● **Problem details**
Scan the records for the string "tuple"; copy each line where it occurs.
-*-*-
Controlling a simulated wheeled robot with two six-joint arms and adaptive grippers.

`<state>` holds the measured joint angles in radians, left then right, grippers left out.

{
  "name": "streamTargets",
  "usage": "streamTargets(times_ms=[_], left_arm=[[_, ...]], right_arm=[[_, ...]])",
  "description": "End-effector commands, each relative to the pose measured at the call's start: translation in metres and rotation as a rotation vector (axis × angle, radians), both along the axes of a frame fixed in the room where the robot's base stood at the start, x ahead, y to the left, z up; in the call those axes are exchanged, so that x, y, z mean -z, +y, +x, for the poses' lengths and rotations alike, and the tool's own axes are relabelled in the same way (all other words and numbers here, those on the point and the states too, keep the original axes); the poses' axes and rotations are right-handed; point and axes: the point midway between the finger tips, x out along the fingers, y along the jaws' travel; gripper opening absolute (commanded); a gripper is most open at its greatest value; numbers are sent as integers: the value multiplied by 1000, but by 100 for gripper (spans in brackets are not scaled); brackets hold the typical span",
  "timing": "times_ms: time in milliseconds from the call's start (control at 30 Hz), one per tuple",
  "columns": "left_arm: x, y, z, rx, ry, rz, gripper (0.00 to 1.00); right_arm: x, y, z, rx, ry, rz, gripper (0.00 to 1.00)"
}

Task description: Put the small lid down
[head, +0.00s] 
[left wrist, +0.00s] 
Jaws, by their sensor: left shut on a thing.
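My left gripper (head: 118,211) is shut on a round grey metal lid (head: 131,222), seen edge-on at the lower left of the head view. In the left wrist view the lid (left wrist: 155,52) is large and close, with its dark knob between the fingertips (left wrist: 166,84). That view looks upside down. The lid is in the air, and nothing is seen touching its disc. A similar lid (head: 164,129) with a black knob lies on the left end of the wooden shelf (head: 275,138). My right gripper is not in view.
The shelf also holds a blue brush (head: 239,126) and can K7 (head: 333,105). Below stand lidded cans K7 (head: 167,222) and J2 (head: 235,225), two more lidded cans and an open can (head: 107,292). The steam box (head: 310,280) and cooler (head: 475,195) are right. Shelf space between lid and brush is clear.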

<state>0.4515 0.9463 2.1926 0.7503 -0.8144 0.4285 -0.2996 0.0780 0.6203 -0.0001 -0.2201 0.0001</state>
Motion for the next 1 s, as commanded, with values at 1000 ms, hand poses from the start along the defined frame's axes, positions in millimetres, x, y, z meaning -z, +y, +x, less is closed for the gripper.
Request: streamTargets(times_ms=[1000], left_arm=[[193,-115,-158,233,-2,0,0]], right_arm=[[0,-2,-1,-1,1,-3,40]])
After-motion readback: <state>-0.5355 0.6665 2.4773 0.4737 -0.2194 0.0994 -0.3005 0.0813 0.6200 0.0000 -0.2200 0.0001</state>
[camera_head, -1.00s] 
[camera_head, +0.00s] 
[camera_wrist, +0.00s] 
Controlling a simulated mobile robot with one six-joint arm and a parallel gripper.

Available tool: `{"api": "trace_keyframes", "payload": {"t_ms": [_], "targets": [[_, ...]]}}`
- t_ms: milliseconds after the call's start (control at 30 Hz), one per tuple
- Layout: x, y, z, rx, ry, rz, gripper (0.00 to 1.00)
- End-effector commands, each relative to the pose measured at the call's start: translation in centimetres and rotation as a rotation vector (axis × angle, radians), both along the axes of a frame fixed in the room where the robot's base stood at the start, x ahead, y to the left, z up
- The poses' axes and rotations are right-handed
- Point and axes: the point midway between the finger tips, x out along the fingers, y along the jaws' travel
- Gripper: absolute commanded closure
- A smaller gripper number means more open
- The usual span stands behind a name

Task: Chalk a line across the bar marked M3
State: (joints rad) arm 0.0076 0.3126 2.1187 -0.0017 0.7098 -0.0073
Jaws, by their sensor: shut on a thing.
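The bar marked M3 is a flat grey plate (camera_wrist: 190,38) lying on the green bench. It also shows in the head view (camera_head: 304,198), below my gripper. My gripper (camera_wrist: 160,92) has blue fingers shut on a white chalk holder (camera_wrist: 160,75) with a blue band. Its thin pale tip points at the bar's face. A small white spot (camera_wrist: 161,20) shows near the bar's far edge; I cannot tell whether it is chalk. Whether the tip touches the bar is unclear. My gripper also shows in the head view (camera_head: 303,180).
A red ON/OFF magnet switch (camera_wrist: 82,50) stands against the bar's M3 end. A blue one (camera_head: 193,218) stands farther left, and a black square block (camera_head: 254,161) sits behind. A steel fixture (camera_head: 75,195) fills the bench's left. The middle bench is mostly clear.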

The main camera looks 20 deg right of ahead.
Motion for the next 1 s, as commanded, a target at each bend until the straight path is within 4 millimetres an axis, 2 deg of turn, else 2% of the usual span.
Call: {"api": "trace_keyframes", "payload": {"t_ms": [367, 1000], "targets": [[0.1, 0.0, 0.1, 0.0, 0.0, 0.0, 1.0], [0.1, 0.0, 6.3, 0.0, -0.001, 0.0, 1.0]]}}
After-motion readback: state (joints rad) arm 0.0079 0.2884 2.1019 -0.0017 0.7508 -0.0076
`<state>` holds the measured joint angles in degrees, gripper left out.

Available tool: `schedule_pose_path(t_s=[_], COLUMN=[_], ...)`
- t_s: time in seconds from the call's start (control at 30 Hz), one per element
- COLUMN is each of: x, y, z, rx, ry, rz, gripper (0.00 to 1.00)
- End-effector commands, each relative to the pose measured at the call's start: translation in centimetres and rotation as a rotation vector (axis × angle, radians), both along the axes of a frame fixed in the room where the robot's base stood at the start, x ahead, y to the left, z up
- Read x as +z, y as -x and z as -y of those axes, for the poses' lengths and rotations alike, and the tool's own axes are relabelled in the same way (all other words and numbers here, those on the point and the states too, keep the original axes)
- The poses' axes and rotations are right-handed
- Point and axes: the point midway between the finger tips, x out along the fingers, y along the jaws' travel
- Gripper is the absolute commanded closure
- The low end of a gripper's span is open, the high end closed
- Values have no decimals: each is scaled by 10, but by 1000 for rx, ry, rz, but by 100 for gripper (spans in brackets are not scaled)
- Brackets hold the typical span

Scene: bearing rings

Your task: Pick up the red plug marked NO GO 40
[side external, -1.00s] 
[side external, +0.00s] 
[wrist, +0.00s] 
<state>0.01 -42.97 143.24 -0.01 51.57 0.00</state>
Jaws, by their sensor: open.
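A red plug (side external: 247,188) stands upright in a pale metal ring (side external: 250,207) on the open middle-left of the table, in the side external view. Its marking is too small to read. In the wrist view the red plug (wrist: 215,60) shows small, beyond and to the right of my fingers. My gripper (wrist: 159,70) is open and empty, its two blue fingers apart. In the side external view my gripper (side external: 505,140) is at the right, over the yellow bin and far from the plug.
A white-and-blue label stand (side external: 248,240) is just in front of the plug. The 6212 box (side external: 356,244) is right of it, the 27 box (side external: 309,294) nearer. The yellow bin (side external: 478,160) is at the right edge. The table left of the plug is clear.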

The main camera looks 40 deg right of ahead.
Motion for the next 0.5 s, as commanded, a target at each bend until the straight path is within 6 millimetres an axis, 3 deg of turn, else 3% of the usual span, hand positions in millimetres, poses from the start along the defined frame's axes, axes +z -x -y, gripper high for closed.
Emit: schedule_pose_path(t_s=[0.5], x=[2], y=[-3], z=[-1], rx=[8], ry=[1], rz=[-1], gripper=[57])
-*-*-
● **Problem solution**
  "timing": "times_ms: time in milliseconds from the call's start (control at 30 Hz), one per tuple",
- t_ms: milliseconds after the call's start (control at 30 Hz), one per tuple

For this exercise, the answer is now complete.